Writers live in a state of submission, continues Marche, cleverly conflating two meanings of the word. “Submission means rejection. Rejection is the condition of the practice of submission, which is the practice of writing.” What if you’re accepted? That’s no cure, he answers. Success only alters to whom, or what, you submit, and “rejection is the river in which we swim”.

There are examples galore of well-known writers in abject states, and Marche mentions several of them. A beleaguered Anna Akhmatova begs her friends to memorise her lines because she is too afraid to write them down. An impoverished James Joyce teaches English in a Trieste school. A desolate Scott Fitzgerald thinks of himself as unsuccessful, after having published This Side of Paradise, The Beautiful and Damned, and The Great Gatsby.

Having said that, the book repeats two words as a refrain and a motto: no whining. “You have to write. You have to submit. You have to persevere. You have to throw yourself against the door. That’s it.”

What Marche touches upon but doesn’t expand is that writers have different definitions of success. It could be the simple satisfaction of being published.
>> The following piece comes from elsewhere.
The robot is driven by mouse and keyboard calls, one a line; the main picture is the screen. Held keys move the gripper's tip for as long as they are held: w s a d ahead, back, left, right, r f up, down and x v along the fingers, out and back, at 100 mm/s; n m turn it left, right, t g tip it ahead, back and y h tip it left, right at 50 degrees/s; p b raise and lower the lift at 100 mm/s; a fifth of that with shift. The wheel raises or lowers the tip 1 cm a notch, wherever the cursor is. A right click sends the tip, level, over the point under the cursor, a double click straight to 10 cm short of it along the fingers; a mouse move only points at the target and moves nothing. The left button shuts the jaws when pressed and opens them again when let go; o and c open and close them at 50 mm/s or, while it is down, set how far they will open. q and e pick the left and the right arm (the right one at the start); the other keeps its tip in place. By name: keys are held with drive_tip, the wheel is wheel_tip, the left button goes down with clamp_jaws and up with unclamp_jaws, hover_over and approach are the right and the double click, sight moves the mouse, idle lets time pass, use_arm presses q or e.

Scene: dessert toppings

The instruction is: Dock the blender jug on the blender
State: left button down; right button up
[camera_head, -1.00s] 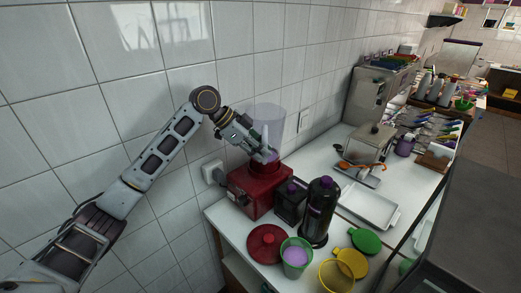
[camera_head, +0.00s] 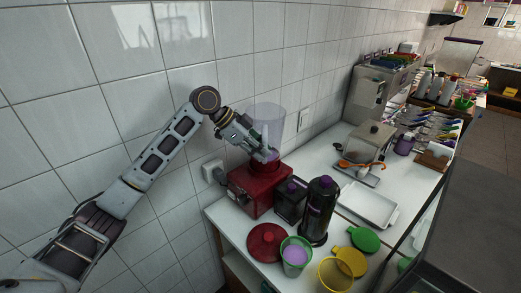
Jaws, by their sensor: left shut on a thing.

It could be critical acclaim, appearing on bestseller lists, or gaining influence. For some, success is about discovering what they have to say and for others like Graham Greene, it is about reducing a chaos of experience to some sort of order.

In a market-driven society, sales, popularity and revenue are common metrics of achievement, not just for writers but other trades, too. Success on these terms, according to many, is what gives life meaning. A better place to start would be to discover what activities make life feel meaningful in the first place, for the individual as well as the collective.

Sanjay Sipahimalani is a Mumbai-based writer and reviewer.